(Note: This was supposed to be written during All-Star Saturday, but I had Love Day obligations which resulted in seeing the worst movie I've watched in at least 18 months. *Woo-Sah* On to the post.)
Flashback to this time, nine years ago. A young, upstart swingman named Vince Carter put on one of the greatest individual displays of athleticism in sports history. It was the kind of performance in which mere mortals realized why they aren't in the Association; and fellow NBA immortals showed their reverence to Vinsanity while he was in his airborne element. With his mouthed exclamation of, "It's over," he did more than just state he was champion of that night in Oakland. He, in fact, killed the dunk contest.

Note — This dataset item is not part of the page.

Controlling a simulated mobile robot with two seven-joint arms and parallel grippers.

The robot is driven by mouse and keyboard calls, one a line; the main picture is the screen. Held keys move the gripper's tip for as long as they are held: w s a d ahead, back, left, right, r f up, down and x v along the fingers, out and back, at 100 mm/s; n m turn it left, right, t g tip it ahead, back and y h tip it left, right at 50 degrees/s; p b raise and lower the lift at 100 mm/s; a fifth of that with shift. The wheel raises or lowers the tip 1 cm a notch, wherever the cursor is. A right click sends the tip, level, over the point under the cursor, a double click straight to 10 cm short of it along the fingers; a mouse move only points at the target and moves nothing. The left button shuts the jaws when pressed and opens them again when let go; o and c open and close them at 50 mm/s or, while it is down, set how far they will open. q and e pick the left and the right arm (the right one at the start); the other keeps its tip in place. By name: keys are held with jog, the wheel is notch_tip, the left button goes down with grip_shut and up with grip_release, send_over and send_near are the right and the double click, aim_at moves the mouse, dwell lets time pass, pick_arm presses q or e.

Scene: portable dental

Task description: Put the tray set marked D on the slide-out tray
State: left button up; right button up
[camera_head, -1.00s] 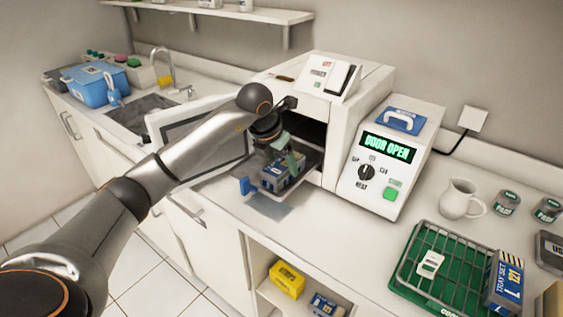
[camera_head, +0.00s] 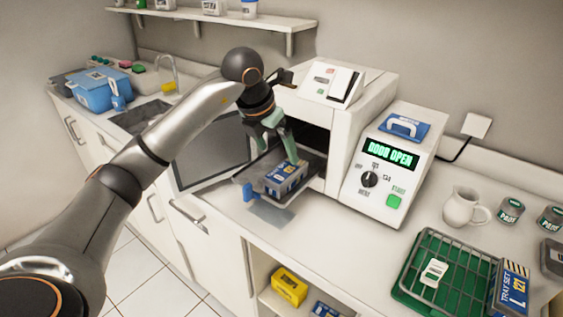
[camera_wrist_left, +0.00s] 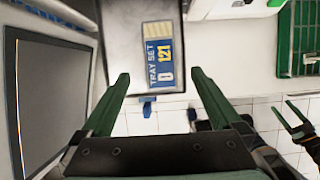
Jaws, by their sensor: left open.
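The sterilizer's open door (camera_head: 212,150) stands left of the tray. A blue handle (camera_head: 249,191) is at the tray's front. A green rack (camera_head: 425,290) with another tray set (camera_head: 512,287) is at right. A yellow box (camera_head: 289,286) sits on the low shelf.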

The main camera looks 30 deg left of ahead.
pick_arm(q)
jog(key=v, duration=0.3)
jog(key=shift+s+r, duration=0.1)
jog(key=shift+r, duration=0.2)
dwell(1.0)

'll examine two tangents that stem from this initial idea. The first being Carter himself. The perception among Basketball observers is that he doesn't have the most passionate approach to the game. To detractors, he only plays basketball because he can and not because he loves to do it. Despite infinite talent, he placed a low, finite ceiling on his career through real or fabricated injuries and the inability to win in the postseason. But when Carter dunks, it's as if he's an entirely different being. Carter almost never shows emotion, but always gets amped whenever he does something spectacular. The dunk appears to be Vince's exertion of dominance—a way to reclaim his territory. He dares the opposition, both defenders in the paint and dunk contest competitors in 2000, to challenge him—to meet him at/above the rim. So for someone as standoffish as Carter to be the demise of such a timeless event is a testament to Basketball itself. A player who's been described as a shell of what he should be hollowed out an event, making it a shell of what it used to be.
This brings me to Dwight Howard. Yes, his past two performances—particularly the one in 2008—were refreshing and aethetically pleasing. He stole the show, but merely took the dunk contest's cadaver. To me, his 2008 performance overrates one aspect (The Superman Dunk) and underrates the other (all of his other dunks). This isn't to say that I wasn't impressed, because I was floored by the freakishness of it. However, considering the overall blandness of previous contests, save for a few flashes of brilliance, D-12 didn't have much as competition. He surpassed the level of post-VC slamfests as easily as he throws one down, but not even the Man of Steel can windmill life force back into the dunk contest.
So congrats to you, Nate Robinson. At least you brought something resembling winning to the Knicks. And for those of you anticipating Lebron's appearance in the 2010 edition in Dallas, don't count on it. He'd be four months away from the biggest individual payday in NBA history (including endorsements). Plus, I don't think the folks at the Swoosh would authorize it.